Editor's Note: Congratulations One Billion Firefoxes!
Jul 31, 2009, 23:03 (6 Talkback[s])
(Other stories by Carla Schroder)
by Carla Schroder
Managing Editor
Firefox passed the
billionth-download milestone today. This is an amazing
achievement for a five-year old. Back in the bad old days Linux
users had only text browsers and Netscape, and the Netscape browser
had a lot of problems. Though it wasn't the only graphical Linux
browser for very long; Opera made a Linux port, and the Qt team
released Konqueror. (This Linux Gazette review is a fun blast from
the past, Opera - a lightweight
browser for Linux.)
The Web browser is one of the most important pieces of software
these days. Not because it renders the operating system
unimportant, which is a stupid thing to say and people say it
anyway, but because it is becoming the primary network interface.
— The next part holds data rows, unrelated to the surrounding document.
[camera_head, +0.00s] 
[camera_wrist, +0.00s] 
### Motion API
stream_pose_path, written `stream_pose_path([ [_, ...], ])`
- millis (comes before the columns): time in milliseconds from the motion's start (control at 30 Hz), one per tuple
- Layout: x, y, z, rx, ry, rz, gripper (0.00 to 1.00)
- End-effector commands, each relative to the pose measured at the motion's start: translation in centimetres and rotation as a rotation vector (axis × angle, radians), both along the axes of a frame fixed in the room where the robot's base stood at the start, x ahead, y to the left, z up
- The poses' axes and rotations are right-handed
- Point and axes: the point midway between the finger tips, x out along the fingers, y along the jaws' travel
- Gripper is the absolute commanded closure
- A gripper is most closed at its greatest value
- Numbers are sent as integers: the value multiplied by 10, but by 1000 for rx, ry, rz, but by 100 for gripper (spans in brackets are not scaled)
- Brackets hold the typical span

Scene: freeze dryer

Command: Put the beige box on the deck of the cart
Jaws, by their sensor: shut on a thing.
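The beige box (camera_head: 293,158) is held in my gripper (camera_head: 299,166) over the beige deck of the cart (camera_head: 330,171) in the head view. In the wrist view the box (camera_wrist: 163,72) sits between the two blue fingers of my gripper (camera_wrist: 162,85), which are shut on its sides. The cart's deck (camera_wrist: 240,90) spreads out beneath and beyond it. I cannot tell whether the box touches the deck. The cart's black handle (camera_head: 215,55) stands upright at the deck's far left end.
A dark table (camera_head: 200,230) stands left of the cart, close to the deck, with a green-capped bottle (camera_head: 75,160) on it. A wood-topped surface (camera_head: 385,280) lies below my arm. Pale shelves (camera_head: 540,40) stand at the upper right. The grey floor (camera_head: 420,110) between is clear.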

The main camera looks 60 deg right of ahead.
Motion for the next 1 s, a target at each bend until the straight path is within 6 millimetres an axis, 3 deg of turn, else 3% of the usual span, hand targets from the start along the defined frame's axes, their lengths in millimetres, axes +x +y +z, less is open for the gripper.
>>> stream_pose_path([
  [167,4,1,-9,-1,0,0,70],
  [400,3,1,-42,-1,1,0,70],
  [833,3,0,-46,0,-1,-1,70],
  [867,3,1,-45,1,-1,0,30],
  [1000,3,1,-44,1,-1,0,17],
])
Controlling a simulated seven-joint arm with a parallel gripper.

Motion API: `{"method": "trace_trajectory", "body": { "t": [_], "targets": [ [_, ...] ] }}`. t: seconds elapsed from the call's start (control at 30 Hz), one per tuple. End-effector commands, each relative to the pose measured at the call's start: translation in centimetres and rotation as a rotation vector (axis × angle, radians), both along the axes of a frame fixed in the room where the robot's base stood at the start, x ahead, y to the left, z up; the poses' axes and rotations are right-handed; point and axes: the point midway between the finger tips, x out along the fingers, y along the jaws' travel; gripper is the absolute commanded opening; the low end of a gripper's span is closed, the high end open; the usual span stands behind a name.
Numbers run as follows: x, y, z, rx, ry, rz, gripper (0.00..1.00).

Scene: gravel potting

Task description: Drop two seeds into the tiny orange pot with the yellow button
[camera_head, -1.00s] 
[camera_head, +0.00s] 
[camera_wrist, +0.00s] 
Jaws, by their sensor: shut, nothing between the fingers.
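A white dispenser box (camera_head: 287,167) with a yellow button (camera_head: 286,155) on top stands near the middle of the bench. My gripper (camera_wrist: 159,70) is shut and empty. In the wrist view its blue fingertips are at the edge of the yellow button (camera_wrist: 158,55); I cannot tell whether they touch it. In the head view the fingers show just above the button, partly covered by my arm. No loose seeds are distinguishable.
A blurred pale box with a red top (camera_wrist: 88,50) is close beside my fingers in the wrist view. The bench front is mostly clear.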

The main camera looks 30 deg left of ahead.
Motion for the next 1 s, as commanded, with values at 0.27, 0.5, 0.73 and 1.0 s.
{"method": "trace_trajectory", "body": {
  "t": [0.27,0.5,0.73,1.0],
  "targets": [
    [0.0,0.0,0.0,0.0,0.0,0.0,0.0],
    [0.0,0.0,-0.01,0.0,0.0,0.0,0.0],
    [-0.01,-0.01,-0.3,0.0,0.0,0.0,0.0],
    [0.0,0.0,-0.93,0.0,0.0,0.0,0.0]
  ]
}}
If it weren't for Firefox what would we have? We would doubtless
have a range of choices, but it's hard to imagine that anything
else would have risen so fast and so far. Without a star the
magnitude of Firefox we would be trapped in a nasty, stagnant
WinInternet with even worse security problems than now, and not
even a pretense of trying to adhere to standards. You know, like it
was before Firefox.
As Steven J.
Vaughan-Nichols points out, Firefox competes successfully with
Internet Explorer despite having to overcome IE's considerable
advantages, inertia and ubiquity. People go out of their way to get
Firefox.
There may be a lesson here that applies to FOSS as a whole, I
don't know. I don't much care either, because this is Firefox's
party. Congratulation Firefox folks, you done good!